April 29, 1863 - first enemy fire for 136th NY -
Today we had our first salutation from the enemy. In the afternoon while marching along unsuspicious of any danger, a piece of artillery was fired at our right from the edge of a piece of woods a half or three quarters of a mile distant. A shell came screaming over our heads, soon followed by another which fairly waked the boys up. then came another, and another, in all probably a dozen. One came so close as to hit the fence and passed between the music and the first company; we were badly scared but no one hurt.

May 2nd & 3rd

We lay Saturday night from 11 o'clock till the first faint light of Sunday morning on the slope of a hill behind one of our batteries. Shot and shell came screaming over us, but we were so tired we slept soundly. We fell into line and started Sunday morning none too soon. With a rapid step we passed over an open space, soon to be the theater of a most awful conflict. As we passed down along our lines all was in motion; the infantry was rapidly forming into line of battle, the artillery was taking position, and just before we reached Gen. Hooker's headquarters, nearly opposite to which we filed off to the right, the ball had opened.*** About 10 o'clock orders came for us to go to the front and take a hand in. We were marched up so close that shot and shell came with their now familiar tones over us, halted and were supplied with ammunition so that each man had sixty rounds, again drawn up in line of battle when we were ordered back to our sheltered position. A little afternoon the fire slackened and soon had entirely ceased, and we breathed more freely and easier

Gettysburg July 1-3, 1863

Written July 4 -"This is the fourth day of the fight at this place. We followed Lee's army up and began the fight on the 1st. The 1st Corps was some three hours ahead of us, and the rebels drove them back until we came up, with all our artillery and checked them. The 1st and 11th Corps were the center in line of battle. On the 2nd they tried to break both our wings, but we held them. In the night we were reinforced heavily, and at day light on the 3d the fight began. At 10 o'clock our Company was sent out as skirmishers, and remained out till 2 P.M., when the artillery opened on both sides, we being between the two armies. Such heavy firing I never heard. It continued for one hour, and when it stopped we saw the rebels coming in four lines to take our center. hey drove us in until we got within about 40 rods of the regular battle line, when our artillery opened with grape and cannister, shooting over our heads. That checked them, and when reinforced we charged on them, and they gave way and run; some throwing down their arms, and giving themselves up. I do not know how many prisoners we took but a good many. Our loss is heavy.

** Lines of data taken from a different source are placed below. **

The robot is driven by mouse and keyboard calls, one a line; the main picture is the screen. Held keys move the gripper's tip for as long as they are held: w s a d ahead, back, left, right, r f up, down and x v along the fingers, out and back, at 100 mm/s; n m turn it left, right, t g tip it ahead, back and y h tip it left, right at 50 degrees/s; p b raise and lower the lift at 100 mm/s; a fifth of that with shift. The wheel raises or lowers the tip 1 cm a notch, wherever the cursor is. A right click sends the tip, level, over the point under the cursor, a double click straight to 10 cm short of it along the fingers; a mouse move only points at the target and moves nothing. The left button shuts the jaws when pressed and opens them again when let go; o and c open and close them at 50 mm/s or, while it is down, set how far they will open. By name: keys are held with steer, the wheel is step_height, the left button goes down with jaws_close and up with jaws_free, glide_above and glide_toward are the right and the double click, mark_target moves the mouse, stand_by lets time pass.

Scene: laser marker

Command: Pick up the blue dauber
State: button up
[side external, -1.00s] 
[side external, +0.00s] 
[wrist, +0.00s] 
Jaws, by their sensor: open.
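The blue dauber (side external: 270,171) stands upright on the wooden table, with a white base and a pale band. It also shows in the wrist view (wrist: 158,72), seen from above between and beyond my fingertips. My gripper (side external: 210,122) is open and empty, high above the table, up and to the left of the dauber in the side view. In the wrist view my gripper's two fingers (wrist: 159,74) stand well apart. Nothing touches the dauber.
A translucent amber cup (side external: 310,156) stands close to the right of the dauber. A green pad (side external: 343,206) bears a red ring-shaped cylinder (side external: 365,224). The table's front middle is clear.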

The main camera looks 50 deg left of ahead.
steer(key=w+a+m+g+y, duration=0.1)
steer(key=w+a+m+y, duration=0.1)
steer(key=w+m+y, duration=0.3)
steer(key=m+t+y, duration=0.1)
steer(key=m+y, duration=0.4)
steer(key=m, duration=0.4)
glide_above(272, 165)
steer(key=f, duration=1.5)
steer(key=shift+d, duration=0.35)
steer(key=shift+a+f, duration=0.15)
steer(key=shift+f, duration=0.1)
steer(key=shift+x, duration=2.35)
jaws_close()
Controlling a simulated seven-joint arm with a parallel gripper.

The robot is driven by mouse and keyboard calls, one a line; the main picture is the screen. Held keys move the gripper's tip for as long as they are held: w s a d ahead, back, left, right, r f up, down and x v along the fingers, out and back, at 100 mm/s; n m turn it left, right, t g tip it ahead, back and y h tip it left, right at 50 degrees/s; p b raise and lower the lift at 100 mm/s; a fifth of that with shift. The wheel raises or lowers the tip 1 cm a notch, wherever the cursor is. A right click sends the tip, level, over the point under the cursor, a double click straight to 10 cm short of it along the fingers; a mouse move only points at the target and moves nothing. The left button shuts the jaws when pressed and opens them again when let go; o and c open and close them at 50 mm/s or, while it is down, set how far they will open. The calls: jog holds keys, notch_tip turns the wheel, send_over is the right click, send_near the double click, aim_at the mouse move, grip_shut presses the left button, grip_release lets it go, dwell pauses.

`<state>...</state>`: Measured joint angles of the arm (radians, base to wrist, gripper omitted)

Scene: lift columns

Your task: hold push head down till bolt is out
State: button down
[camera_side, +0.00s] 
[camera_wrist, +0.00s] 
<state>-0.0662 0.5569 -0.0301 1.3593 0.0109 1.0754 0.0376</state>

A second account of Gettysburg

We reached Cemetery Hill at Gettysburg, and from the eminence distinctly saw our troops drawn up in line of battle, while on the opposite side of town the 1st Corps and the 1st and 3d Divisions of ours were hotly engaged.

We were drawn up in line of battle and expected every moment orders to go to the front. Our troops were falling towards where we lay, and soon were in position around us. We took our position in the road leading from Gettysburg to Emmitstown, behind a stone wall, which place we held till the close of the fighting.

Thursday there was heavy fighting on our left and right. -Our regiment was in as skirmishers all day, two to four companies at a time. Just after dark there was very severe and heavy firing to our right, and we changed our postion to support the 73rd Pa., who were behaving badly.

Friday our regiment still acted as skirmishers. We had very little firing till about 1 P.M., when the rebel batteries of more than a hundred guns opened simultaneously on our lines, and were replied to by more than an equal number of our town. The cannonading was truly terrific. We lay so that the shot and shell from both sides passed over our heads of burst around us. The screaming of shells thro the air cannot be described. This artillery firing lasted for a couple of hours, when it ceased and the rebs marched out in strong force to attack us. They presented a splendid sight! In an open field, almost in front of us and in plain sight, they formed in two lines of battle, each a mile and a half in length, and on they came. Suffice it to say they were literally cut all to pieces, or taken prisoners. Our (the 136th) skirmishers were just on their left and did good execution. On all hands is the cool bravery and daring of our regiment mentioned in terms of the highest praise. -We have no cowards amongst us. Some of the men in our Company fired as many as seventy rounds in the skirmishes of the 2d and 3d. The loss in the regiment is 17 killed and 89 wounded.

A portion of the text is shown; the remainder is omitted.